Article VI of the New York Convention provides, “If an application for the setting aside or suspension of the award has been made to a competent authority referred to in article V (1) (e), the authority before which the award is sought to be relied upon may, if it considers it proper, adjourn the decision on the enforcement of the award and may also, on the application of the party claiming enforcement of the award, order the other party to give suitable security.”

In Weili Su and Flash Bright Power Limited v Shengkang Fei and Others [2019] HKCFI 1257, the core issue of this case was whether the party requesting for setting aside the arbitration award should provide security.
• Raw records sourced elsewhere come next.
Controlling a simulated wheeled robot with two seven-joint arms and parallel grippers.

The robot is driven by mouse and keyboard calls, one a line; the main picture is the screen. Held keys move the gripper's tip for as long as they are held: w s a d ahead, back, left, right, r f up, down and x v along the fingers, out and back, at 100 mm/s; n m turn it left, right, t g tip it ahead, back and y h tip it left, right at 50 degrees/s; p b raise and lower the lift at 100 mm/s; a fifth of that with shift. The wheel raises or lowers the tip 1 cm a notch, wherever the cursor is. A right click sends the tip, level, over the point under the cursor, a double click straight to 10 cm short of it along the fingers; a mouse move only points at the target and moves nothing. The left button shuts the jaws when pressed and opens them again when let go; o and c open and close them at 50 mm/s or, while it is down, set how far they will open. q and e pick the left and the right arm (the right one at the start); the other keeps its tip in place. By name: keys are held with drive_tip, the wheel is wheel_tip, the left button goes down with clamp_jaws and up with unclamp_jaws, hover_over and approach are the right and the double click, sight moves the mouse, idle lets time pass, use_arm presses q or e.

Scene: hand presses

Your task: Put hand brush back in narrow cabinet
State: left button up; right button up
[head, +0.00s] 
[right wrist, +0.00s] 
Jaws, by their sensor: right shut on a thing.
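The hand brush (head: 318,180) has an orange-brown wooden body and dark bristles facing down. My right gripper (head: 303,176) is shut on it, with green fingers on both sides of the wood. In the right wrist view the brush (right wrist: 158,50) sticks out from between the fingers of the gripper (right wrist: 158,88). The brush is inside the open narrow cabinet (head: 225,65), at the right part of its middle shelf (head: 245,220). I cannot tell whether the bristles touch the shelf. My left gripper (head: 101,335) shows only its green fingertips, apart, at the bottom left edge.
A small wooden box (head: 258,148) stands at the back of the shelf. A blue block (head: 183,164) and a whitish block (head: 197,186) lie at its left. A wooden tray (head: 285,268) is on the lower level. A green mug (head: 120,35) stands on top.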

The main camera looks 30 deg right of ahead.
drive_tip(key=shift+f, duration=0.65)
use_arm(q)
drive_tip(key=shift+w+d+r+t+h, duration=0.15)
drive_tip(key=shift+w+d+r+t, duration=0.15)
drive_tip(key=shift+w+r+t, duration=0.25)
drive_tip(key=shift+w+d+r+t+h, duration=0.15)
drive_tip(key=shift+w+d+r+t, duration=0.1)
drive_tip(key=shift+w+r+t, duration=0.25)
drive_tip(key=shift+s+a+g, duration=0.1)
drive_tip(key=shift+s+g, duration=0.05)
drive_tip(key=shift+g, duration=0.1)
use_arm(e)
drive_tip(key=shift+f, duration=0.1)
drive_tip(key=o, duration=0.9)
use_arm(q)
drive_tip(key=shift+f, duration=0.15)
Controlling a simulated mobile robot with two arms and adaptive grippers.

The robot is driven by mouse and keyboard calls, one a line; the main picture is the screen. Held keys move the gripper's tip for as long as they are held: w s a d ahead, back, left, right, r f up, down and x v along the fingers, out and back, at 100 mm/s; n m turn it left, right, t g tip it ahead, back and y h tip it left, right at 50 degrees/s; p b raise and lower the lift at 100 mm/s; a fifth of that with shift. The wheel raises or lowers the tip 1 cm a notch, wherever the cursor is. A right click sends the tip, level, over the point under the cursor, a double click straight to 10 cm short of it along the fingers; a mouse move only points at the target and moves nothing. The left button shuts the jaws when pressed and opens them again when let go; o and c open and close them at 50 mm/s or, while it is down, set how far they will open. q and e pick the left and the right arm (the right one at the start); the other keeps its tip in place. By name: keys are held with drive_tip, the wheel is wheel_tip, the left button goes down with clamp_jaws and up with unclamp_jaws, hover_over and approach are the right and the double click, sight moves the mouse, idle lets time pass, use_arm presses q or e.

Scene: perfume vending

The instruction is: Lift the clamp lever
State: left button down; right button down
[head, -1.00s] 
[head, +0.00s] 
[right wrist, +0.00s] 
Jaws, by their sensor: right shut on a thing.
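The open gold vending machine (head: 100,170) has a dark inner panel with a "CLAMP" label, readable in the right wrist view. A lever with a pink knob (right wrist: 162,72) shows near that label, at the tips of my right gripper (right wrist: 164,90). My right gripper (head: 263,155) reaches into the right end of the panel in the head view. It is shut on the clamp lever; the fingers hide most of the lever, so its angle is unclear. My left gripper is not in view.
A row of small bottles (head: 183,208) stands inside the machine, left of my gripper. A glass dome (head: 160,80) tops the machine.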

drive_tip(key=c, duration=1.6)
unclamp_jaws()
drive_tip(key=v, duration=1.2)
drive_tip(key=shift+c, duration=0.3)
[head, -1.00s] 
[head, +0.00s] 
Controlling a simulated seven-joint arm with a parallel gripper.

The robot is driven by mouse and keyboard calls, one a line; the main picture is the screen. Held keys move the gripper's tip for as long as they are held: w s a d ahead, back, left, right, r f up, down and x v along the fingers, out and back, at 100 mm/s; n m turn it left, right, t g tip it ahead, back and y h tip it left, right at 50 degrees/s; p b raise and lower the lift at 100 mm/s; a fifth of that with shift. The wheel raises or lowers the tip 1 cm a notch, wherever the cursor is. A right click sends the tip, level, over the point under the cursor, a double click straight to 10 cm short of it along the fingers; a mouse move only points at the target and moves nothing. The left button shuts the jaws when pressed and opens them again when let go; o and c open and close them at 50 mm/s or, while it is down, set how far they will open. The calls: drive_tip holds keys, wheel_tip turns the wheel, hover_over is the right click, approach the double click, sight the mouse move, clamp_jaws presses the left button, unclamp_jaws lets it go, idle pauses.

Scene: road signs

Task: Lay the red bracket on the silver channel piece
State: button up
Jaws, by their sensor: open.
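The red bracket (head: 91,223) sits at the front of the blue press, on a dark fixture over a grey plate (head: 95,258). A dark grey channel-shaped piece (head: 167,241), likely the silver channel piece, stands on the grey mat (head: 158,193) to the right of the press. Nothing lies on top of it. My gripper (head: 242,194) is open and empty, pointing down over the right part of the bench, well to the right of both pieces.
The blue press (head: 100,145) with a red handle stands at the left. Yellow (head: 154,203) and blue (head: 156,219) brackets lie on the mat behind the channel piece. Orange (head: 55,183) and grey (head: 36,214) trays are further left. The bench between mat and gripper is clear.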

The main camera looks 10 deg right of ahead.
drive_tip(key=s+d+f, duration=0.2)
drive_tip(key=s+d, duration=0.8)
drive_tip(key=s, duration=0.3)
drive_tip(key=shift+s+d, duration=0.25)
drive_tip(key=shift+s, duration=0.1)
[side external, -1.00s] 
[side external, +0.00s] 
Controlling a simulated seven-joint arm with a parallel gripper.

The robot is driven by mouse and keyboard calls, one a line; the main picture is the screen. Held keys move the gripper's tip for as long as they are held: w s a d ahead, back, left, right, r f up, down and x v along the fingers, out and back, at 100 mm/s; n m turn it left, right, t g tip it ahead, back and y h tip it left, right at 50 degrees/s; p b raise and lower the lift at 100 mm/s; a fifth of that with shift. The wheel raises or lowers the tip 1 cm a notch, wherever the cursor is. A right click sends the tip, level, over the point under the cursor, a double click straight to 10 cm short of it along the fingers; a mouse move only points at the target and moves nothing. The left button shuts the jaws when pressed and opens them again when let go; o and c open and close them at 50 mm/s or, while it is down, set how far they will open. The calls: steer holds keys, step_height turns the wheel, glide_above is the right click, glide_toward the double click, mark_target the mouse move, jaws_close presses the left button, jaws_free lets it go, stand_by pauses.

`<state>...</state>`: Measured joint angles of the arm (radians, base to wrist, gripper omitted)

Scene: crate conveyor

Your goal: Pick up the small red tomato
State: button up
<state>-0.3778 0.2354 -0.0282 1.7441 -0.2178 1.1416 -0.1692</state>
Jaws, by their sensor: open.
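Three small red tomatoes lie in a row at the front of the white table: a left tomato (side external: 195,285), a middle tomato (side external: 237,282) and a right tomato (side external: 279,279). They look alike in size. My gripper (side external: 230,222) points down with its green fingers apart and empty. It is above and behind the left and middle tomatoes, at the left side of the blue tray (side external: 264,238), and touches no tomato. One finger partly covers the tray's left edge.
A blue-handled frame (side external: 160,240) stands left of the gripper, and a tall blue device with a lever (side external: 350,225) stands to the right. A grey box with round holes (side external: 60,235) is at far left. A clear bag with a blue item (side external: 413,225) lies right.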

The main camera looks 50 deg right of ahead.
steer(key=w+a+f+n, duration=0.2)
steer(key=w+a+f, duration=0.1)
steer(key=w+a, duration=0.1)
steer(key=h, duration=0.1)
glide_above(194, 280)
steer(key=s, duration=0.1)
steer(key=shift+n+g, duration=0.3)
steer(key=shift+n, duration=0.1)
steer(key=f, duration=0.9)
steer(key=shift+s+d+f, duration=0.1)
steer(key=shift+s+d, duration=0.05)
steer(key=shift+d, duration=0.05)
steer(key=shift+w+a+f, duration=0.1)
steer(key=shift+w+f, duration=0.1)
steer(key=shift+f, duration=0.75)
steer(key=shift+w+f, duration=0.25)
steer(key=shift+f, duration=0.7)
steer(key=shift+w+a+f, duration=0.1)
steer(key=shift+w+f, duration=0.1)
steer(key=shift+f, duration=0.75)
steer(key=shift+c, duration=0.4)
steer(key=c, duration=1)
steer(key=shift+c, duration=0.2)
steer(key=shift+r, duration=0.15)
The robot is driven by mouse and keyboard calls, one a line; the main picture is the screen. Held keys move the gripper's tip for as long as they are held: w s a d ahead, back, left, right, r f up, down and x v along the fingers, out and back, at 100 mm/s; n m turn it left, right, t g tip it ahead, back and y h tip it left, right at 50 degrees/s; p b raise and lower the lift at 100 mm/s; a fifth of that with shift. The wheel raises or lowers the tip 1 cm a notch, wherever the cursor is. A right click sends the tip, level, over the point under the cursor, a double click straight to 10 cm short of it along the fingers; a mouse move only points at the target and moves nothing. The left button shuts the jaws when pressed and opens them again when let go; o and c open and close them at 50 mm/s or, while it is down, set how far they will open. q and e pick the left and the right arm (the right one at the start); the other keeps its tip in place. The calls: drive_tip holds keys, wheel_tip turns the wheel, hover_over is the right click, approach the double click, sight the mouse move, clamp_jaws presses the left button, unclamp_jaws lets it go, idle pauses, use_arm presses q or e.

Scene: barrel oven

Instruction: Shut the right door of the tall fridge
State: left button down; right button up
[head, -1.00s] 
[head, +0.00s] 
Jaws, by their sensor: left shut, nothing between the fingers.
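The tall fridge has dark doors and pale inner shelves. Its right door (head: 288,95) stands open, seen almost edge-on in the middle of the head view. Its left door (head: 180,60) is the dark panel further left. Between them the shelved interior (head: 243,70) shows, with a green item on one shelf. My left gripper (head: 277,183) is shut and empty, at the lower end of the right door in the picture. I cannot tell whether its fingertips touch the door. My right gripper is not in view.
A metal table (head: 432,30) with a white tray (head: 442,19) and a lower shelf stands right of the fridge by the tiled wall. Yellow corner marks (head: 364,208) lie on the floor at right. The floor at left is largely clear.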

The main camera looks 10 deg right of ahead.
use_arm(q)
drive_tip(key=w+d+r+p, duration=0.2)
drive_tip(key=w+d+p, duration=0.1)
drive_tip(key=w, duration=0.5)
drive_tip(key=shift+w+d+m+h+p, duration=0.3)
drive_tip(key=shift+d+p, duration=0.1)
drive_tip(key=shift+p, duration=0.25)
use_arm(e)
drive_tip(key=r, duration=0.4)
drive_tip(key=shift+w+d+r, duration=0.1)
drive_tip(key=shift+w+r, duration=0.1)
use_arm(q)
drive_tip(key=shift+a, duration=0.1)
Center to this core dispute, was the validity of the arbitration agreement between the parties, and whether the defendant failed to explain in the arbitration if his claim constituted a strong reason for setting aside the arbitration award.

Court’s View:

The Court ordered that the claimants must provide litigation security for the following reasons:

a)The defendant is a party to the arbitration clause of the Agreement, and there is an arbitration agreement between the two parties.

b)The claim that the plaintiff was deprived of his right to plead his case shall not be supported. The court did not recognize the plaintiff's claim that he had distorted the facts and used it as an excuse to support his request for setting aside the Award. In addition, a factual or legal error cannot lead to the setting aside of the Award.

c)The ease or difficulty of the enforcement of the Award should be put first when considering whether to require the applicant to provide security. Although the plaintiff’s claims that there are assets in Hong Kong will be a reference factor, it is not the only or decisive factor. In this case, there are serious problems with the personal credit of the first plaintiff, whom has been listed in the “Discredited Person Subject to Enforcement” by the Supreme People's Court of China. The second plaintiff is involved in overseas litigations and suspected of transferring assets, which may lead to difficulties in the execution of arbitration.


Beijing No. 4 Intermediate People’s Court:

The Decision to Set Aside the Case Made by the Arbitration Organization Shall Fall within the Scope of Judicial Review of the Setting Aside of Arbitration Award by the Court

Relevant Provision:

Article 551 of the Interpretations of the Supreme People’s Court on Application of the “Civil Procedural Law of the People’s Republic of China provides, “A People’s Court trying a civil lawsuit, which involves Hong Kong Special Administrative Region, Macao Special Administrative Region or Chinese Taiwan, may refer to the special provisions on procedures for foreign-related civil lawsuits.”

Article 70 of the Arbitration Law of the People’s Republic of China provides, “A people’s court shall, after examination and verification by its collegiate bench, rule to set aside an award if a party to the case provides evidence proving that the arbitration award involves one of the circumstances prescribed in Clause 1, Article 258 of the Civil Procedure Law [Article 274 of the Civil Procedural Law of the People’s Republic of China (2017 version)].”

Article 274 of the Civil Procedural Law of the People’s Republic of China (2017 version) provides, “For an arbitral award made by a foreign-related arbitration organization of the People's Republic of China, where the respondent presents evidence to prove that the arbitral award falls under any of the following circumstances, upon examination and verification by the collegiate formed by the People's Court that the assertion is true, the People's Court shall rule on non-enforcement: (1) The parties concerned have not included an arbitration clause in the contract or reached a written arbitration agreement subsequently;…”

With respect to the dispute between Chuangkai (Hong Kong) Co., Ltd. and Sinopec Group Zhongyuan Petroleum Exploration Co., Ltd., the key issues were (1) whether the “Decision 0786" (which contains the decision to set aside another arbitration case related to the applicant) made by China International Economic and Trade Arbitration Commission falls within the scope of judicial review for setting aside the arbitration; (2) where “Decision 0786” falls within the scope of judicial review for setting aside the arbitration by the court, whether the reason for which the arbitration award was set aside conforms to the provisions to set aside an arbitration award.

Court’s View:

The Court dismissed the applicant's application for the following reasons:

a)The decision made by the arbitration tribunal has the same effect as the arbitration award, which shall fall within the scope of the party to apply for setting aside the arbitration award according to the provisions of the Arbitration Law of the People's Republic of China.

The court may only set aside a foreign-related arbitral award in accordance with the first paragraph of Article 274 of the Law of the People's Republic of China (Revised in 2017), i.e. “The parties concerned have not included an arbitration clause in the contract or reached a written arbitration agreement subsequently”.